I always feel a relief when I can avoid something that I can't face. Whether it is the colour red or an odd number but it is never long until I feel disgusted and angry with myself for avoiding these and many other things. If I stopped avoiding them and just got on with it I would of course feel distressed and anxious and no doubt I will have a panic attack or two! Eventually I will calm down and maybe not avoiding these things for a second time around would come a bit easier? No.. not in my experience but that is only because I am so quick to give up and refuse to try again until the desperation kicks in! I really am left here alone in this flat day in and day out as if I am locked up with no escape. The keys are missing and I am having a constant confrontation with my own self to where we left them last! Instead of looking for a way out I give up before I even start. I find myself in another world of my own kind, in my mind. Almost like a third mind. Staring into space with the complete numbness of the silence around me with nowhere to go and nowhere to be. I have hardly persuaded myself to leave the house lately. I am throwing my hands up in the air, this is complete maddess! What have I done? Nothing. Nothing at all and I am not enjoying it.

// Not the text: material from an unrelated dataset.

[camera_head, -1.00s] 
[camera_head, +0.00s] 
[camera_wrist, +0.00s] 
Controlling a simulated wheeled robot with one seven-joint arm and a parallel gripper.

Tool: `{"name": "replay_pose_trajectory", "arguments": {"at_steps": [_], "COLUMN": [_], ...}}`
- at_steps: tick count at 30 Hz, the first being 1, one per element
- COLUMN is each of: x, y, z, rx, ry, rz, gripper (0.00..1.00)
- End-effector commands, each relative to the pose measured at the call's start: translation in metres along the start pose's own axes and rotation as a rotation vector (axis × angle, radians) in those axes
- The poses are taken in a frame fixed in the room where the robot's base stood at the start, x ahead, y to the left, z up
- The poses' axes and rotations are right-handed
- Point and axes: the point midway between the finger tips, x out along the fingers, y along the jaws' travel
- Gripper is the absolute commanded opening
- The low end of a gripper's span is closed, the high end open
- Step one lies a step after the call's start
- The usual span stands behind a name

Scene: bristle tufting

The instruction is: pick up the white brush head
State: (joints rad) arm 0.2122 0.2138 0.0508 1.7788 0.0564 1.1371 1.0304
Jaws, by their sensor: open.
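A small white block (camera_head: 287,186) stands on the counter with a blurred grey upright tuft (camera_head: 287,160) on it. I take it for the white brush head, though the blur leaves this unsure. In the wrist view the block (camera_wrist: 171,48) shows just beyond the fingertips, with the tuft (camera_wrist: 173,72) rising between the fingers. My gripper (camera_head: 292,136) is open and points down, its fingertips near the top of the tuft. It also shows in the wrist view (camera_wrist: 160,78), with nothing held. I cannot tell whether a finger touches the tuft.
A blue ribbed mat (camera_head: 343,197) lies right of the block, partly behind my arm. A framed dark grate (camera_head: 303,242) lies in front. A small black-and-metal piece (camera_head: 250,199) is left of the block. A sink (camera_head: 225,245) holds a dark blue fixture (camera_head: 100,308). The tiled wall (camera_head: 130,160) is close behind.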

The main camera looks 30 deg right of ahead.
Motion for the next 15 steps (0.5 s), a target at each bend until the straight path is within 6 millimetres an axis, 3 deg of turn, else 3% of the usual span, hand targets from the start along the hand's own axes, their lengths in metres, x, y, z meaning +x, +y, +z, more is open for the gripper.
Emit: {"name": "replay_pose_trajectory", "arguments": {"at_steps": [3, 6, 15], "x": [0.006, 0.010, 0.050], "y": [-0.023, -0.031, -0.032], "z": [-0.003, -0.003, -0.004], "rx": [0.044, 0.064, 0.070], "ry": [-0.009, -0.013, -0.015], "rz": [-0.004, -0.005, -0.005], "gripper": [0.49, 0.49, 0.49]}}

Goodbye October, see you next year. Hello again November, it is so nice to see you again. Would you be so kind to show me the most beautiful autumnal foliage in colours that could not even be created again, not even through a talented artists brush and maybe just that could tempt me out with my set of keys in hand, shoes on the right feet and I could take a long walk and come back with the crisp air on my clothes, mud on my shoes and the once normal feeling in my heart and my soul could feel light once again. I might even give you a smile on my face, lips curled upwards and maybe even a slight glow in my cheeks to show the sincerity of this rarity.